Maseczka od marki Beauty Shot nie jest najgorsza w swojej kategorii, ale wciąż brakuje jej wiele do ideału. Nawilża, ale nie wykorzystuje swojego pielęgnacyjnego potencjału.
Marka Beauty Shot i jej produkty jakoś nie cieszą się najlepszą renomą na rynku. Sama miałam okazję testować parę propozycji od tego producenta i o ile te do mycia twarzy jeszcze jako tako zdają egzamin i nawet mogę je polecić, to wszelkie stosowane przeze mnie ich maseczki to maksymalna klapa i jakość nie warta nawet tych najmniejszych pieniędzy. Mimo to jakoś w dalszym ciągu staram się podświadomie dawać temu producentowi szansę i podczas zakupów na aplikacji drogerii Hebe dodałam do koszyka kolejną już ich maskę, tym razem w formie płachty. Cerę mam z natury suchą i bardzo wrażliwą, duży nacisk stawiam na składniki o działaniu kojącym oraz oczywiście nawilżającym, stąd też moje podejrzenie, że recenzowany produkt ma sporą szansę się u mnie sprawdzić.

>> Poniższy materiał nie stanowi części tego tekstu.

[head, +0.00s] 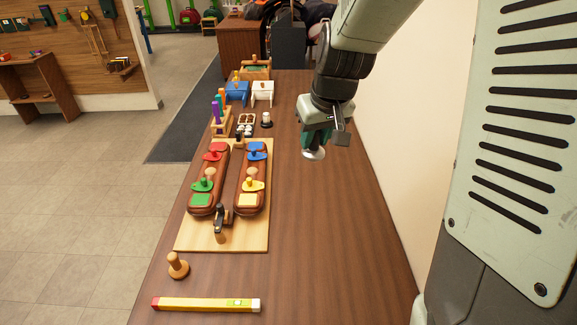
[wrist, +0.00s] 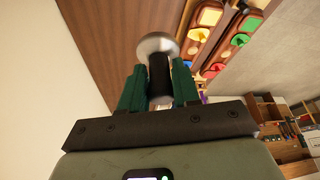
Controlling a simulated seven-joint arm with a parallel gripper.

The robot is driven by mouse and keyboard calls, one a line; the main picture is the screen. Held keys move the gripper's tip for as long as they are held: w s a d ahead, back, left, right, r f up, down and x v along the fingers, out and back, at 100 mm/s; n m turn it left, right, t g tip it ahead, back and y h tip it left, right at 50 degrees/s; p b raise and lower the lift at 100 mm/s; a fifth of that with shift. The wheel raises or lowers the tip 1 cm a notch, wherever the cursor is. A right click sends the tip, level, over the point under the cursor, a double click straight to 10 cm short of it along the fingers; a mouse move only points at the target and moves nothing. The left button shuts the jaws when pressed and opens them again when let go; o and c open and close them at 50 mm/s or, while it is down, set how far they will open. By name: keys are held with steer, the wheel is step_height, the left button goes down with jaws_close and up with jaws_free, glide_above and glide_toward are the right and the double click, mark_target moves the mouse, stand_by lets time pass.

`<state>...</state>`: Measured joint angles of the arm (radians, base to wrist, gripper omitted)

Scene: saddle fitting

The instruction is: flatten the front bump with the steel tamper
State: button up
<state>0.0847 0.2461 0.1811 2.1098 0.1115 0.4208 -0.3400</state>
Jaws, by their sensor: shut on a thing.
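My gripper (head: 318,138) is raised above the right part of the table, shut on the steel tamper (head: 313,154). The tamper's round metal face points down in the head view. In the wrist view its disc (wrist: 156,43) and black handle (wrist: 159,78) show between the green fingers. Two long brown leather panels (head: 225,178) lie side by side on a light wooden board (head: 188,239), left of and apart from the tamper. Each has a tan rounded lump (head: 210,174) near its middle and coloured pieces at both ends. I cannot tell which raised spot is the front bump.
A dark tool with a wooden end (head: 221,222) sits at the board's front. A wooden knob-handled tool (head: 177,266) and a yellow level (head: 205,304) lie nearer. Holders and blue and white stands (head: 262,92) are at the back. The table's right side (head: 320,230) is clear beside a wall.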

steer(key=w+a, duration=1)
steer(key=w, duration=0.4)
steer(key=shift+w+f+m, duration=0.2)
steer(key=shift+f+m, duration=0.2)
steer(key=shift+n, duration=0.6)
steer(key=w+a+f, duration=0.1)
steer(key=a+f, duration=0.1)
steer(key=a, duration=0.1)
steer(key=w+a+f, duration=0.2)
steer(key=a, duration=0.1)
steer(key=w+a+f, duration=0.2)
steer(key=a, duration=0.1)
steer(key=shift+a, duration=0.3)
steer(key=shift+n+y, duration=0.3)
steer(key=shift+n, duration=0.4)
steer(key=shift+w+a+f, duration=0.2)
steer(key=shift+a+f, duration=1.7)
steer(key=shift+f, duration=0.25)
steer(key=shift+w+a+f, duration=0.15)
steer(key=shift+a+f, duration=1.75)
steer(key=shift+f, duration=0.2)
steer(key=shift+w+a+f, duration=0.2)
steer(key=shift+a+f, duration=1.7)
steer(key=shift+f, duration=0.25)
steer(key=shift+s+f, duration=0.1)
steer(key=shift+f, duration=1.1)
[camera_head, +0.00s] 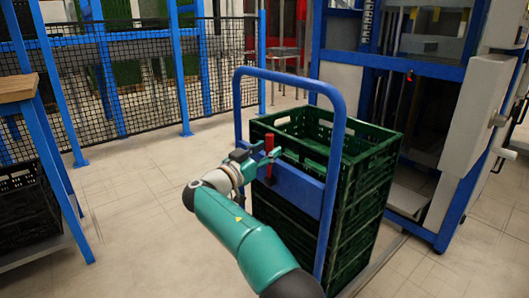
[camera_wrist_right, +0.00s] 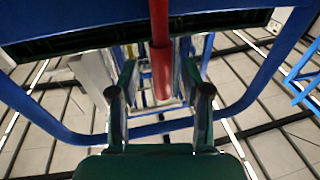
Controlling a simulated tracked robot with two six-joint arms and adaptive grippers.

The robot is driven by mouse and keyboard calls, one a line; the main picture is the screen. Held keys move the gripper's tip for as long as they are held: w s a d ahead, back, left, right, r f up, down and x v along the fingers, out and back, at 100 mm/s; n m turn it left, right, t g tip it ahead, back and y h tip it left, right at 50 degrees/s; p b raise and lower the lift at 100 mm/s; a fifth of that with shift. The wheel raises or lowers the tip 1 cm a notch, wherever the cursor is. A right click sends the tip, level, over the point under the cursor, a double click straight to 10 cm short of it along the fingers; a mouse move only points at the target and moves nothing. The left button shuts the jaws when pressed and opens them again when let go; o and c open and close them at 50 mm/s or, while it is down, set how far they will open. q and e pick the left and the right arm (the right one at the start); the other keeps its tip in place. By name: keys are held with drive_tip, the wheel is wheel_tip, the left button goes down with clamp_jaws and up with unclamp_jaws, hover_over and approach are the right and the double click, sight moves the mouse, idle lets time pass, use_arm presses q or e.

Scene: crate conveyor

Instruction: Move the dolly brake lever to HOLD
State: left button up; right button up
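The red brake lever (camera_head: 269,143) stands roughly upright at the blue cross panel (camera_head: 297,190) of the dolly, below its tall blue handle (camera_head: 335,130). My right gripper (camera_head: 259,155) is at the lever. In the right wrist view the lever (camera_wrist_right: 161,60) lies between the two dark green fingers of the right gripper (camera_wrist_right: 160,75), with a gap visible on each side, so the gripper is open. I cannot tell whether a finger touches the lever. No HOLD marking is readable. My left gripper is in neither view.
A stack of dark green crates (camera_head: 375,160) stands on the dolly behind the panel. A blue-framed machine (camera_head: 455,190) is close on the right. A mesh fence (camera_head: 110,85) runs behind, and a wooden-topped bench (camera_head: 15,88) stands left. The floor between is clear.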

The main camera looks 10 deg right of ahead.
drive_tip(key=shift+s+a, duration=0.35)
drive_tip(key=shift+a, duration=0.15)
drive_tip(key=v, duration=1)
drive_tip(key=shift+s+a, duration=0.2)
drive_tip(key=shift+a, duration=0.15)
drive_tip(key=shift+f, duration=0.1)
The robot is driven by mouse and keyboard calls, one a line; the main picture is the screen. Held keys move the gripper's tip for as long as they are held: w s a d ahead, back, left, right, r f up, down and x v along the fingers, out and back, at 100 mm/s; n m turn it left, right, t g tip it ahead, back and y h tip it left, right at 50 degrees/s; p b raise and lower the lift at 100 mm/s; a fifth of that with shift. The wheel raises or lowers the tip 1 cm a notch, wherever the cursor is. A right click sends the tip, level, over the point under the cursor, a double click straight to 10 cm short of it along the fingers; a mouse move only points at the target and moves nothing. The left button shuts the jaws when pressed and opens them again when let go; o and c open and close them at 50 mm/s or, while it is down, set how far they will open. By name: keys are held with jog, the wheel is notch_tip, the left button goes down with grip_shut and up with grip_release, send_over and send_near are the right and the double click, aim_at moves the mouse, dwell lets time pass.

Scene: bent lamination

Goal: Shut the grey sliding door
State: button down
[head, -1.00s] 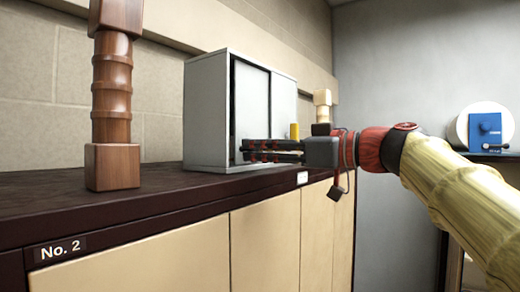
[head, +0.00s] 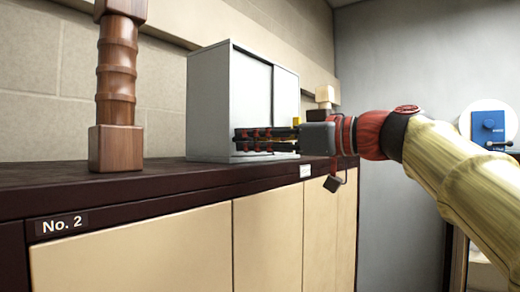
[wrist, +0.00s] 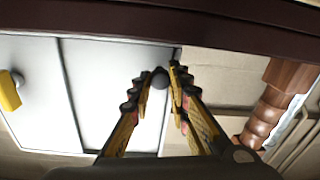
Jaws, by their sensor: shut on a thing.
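The grey sliding door (head: 251,92) is the left front panel of a light grey cabinet (head: 208,102) in the head view. Its left edge lies at the cabinet's left front edge, with no dark gap visible there. In the wrist view the door (wrist: 105,85) fills the middle, behind my fingers. My gripper (head: 238,141) reaches in from the right along the cabinet front. In the wrist view my gripper (wrist: 160,75) has its fingertips around a dark round knob (wrist: 160,78) near the door's edge. The fingers partly hide the knob and the lower door.
The cabinet stands on a dark countertop (head: 60,183) above cream cupboards. A brown turned wooden post (head: 116,90) stands left of it. A yellow piece (wrist: 9,92) is at the other panel. A pale wooden object (head: 325,96) is behind my gripper.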

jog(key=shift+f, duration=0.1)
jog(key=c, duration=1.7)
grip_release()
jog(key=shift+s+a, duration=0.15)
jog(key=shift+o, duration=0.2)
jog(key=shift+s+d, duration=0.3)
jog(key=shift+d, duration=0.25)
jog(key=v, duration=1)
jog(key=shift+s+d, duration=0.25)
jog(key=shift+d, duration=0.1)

Kosmetyk został zamknięty w bardzo estetycznie prezentującej się saszetce o pojemności 17 ml. Całość pod względem graficznym jest spójna z pozostałymi opakowaniami od tej marki. Dominującymi barwami są tutaj różne, mniej lub bardziej intensywne odcienie fioletu. W centralnej części znajdziemy grafikę pietruszki oraz borówki, czyli dwóch najważniejszych składników w tym zestawieniu. Oprócz tego umieszczono najważniejsze informacje o kosmetyku, logo jego producenta, zalecany sposób użycia, dłuższy opis czy skład.

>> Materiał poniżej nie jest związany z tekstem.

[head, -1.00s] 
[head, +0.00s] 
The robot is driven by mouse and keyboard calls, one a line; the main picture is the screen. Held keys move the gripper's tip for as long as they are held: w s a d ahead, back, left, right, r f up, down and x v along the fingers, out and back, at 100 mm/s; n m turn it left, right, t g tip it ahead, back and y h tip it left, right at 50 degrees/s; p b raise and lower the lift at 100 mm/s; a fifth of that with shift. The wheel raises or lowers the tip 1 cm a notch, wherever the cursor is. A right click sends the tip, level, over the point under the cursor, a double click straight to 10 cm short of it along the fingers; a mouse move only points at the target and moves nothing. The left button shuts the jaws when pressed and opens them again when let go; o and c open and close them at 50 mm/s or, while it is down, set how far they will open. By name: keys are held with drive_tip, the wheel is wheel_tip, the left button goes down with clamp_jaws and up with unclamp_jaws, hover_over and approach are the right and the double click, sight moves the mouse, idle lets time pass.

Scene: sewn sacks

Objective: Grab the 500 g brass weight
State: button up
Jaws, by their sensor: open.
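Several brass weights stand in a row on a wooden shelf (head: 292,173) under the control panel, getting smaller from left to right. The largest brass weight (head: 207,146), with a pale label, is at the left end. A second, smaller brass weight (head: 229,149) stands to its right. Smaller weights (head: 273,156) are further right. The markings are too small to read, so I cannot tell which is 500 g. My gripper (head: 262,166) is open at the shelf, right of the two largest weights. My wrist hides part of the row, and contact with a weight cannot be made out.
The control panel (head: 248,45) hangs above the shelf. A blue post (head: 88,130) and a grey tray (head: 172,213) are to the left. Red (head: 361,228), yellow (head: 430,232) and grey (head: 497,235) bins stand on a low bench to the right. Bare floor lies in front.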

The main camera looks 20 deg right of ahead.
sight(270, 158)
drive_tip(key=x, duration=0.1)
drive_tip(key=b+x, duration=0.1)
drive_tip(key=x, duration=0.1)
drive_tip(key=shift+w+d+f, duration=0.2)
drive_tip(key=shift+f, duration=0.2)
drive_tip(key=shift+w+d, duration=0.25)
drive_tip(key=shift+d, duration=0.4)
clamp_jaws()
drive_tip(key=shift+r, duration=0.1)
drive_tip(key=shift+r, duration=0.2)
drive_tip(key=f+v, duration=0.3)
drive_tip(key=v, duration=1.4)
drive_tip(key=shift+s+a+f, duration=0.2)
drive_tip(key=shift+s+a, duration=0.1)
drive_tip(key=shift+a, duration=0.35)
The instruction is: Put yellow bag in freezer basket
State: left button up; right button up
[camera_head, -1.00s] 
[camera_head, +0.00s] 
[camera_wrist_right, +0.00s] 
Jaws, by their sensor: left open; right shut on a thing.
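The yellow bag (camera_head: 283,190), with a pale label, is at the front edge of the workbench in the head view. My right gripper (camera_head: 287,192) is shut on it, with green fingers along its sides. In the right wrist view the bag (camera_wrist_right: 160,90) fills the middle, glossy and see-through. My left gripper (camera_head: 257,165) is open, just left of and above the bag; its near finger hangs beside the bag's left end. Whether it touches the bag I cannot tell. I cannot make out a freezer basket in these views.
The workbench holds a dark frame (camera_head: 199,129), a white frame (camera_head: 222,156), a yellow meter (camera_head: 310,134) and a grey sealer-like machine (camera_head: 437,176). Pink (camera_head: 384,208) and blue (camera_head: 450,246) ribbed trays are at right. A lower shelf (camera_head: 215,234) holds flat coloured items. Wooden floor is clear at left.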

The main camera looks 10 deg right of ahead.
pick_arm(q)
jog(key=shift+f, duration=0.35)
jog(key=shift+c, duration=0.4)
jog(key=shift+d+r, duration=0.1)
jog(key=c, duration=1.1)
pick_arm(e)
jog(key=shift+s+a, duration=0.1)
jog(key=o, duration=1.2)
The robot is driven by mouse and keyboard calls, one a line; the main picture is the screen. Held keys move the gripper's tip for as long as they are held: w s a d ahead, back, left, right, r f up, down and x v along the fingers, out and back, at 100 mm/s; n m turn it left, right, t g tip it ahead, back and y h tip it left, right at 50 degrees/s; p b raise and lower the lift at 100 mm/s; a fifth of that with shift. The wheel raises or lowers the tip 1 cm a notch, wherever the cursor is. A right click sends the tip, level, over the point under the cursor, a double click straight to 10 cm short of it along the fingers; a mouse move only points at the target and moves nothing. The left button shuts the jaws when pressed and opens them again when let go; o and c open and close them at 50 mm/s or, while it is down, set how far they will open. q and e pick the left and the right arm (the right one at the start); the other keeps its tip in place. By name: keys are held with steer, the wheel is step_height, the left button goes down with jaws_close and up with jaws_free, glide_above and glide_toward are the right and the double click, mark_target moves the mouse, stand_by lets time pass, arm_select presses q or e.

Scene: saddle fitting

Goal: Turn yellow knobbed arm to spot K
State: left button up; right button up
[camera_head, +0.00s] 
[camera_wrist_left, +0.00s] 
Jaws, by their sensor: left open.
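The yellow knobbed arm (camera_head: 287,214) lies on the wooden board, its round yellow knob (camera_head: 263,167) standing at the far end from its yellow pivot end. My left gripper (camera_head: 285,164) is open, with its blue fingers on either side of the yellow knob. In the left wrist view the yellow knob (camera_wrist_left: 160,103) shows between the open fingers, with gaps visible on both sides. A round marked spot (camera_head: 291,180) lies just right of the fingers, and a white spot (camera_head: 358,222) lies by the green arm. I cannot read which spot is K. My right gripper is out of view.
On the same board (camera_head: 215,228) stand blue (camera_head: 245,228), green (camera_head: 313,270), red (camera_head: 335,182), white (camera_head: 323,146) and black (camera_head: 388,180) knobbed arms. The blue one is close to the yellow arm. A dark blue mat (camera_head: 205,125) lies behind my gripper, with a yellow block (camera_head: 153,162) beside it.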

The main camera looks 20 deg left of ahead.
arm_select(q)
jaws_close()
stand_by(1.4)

Produkt ma formę płachty, czyli jednego z moich ulubionych rodzajów maseczek, zaraz po tych, które pozostawia się do wchłonięcia. Niestety, w saszetce nie znajdziemy zbyt duże esencji, a co za tym idzie, sam materiał jest nieco suchy, co znacznie zmniejsza komfort użytku tego produktu. Dodatkowo płachta ta jest jedną z najdziwniejszych, jakie widziałam w swoim życiu. Przede wszystkim jest ogromna, nie mam pojęcia, dla kogo będzie ona dobra. Ma gigantyczne otwory na oczy, nos i usta, tak naprawdę więcej w niej dziur niż samego materiału.

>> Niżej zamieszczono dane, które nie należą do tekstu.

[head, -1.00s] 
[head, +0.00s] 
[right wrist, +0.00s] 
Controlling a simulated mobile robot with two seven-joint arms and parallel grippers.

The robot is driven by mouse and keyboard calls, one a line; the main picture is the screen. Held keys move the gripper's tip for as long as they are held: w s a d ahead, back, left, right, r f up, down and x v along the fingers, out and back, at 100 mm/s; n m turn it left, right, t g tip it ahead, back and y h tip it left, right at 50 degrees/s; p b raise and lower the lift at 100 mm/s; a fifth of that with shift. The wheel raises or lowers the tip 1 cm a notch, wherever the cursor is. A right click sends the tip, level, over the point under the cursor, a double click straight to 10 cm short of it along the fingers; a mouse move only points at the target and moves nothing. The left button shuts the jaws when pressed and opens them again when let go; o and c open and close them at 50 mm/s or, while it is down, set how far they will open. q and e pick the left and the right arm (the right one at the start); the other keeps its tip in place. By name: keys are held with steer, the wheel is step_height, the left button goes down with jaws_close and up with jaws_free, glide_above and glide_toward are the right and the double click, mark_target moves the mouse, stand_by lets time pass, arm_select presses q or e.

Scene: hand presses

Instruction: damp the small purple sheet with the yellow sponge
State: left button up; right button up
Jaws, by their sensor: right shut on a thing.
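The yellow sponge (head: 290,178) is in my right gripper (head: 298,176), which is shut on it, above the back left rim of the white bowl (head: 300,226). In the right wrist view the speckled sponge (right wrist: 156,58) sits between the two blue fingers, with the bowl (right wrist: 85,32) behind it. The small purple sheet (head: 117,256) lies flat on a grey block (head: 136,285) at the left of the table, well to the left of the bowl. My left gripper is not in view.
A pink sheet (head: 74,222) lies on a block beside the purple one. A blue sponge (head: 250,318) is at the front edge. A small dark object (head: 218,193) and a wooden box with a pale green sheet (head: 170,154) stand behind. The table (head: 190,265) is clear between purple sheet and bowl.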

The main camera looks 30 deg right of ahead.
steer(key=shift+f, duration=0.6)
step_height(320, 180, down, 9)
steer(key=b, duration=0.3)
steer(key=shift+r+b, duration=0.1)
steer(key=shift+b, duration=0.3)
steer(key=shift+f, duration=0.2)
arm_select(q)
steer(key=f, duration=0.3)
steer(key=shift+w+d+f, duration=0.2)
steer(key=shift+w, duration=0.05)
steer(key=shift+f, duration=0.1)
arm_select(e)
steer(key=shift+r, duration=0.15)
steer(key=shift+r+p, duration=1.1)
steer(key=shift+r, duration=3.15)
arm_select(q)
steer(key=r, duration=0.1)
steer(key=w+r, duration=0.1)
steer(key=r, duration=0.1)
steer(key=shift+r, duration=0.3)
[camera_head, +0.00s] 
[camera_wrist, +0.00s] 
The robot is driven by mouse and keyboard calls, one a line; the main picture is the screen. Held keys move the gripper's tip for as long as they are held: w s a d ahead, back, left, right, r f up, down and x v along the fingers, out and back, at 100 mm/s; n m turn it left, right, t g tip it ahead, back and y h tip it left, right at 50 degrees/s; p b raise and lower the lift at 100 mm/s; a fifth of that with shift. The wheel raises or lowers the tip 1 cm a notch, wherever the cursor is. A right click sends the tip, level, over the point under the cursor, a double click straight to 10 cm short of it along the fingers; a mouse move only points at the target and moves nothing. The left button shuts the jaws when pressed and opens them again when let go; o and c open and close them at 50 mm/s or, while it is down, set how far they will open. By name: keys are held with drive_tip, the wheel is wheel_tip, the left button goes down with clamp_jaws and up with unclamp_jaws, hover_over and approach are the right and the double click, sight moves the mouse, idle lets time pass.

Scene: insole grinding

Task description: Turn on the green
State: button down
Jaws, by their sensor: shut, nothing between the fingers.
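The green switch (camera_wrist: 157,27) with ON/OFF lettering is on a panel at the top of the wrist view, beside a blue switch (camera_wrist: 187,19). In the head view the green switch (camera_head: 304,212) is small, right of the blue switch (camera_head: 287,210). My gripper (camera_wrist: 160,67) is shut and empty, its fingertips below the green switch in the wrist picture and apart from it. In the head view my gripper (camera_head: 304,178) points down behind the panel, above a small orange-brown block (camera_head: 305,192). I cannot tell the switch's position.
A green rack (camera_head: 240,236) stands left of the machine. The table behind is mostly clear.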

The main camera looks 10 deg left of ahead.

Produkt trzymałam na oczyszczonej buzi po zastosowaniu peelingu przez około dziesięć minut. Na opakowaniu widnieje informacje, żeby trzymać go dłużej, jednak niestety jest to niemożliwe z racji tego, iż płachta robi się momentalnie sucha niczym wiór, a jak wiadomo taki materiał może nam zrobić więcej krzywdy niż pomocy. Kosmetyk pozostawia na twarzy esencję, która po chwili się wchłania, chodź zostawia lepką warstwę, na którą dobrze aplikuje się krem. Niestety efekt nawilżenia nie jest tutaj zbyt mocno wyczuwalny, chodź nie jest też najgorzej. Z pewnością nie uświadczymy tutaj przyjemnego ukojenia po całym dniu.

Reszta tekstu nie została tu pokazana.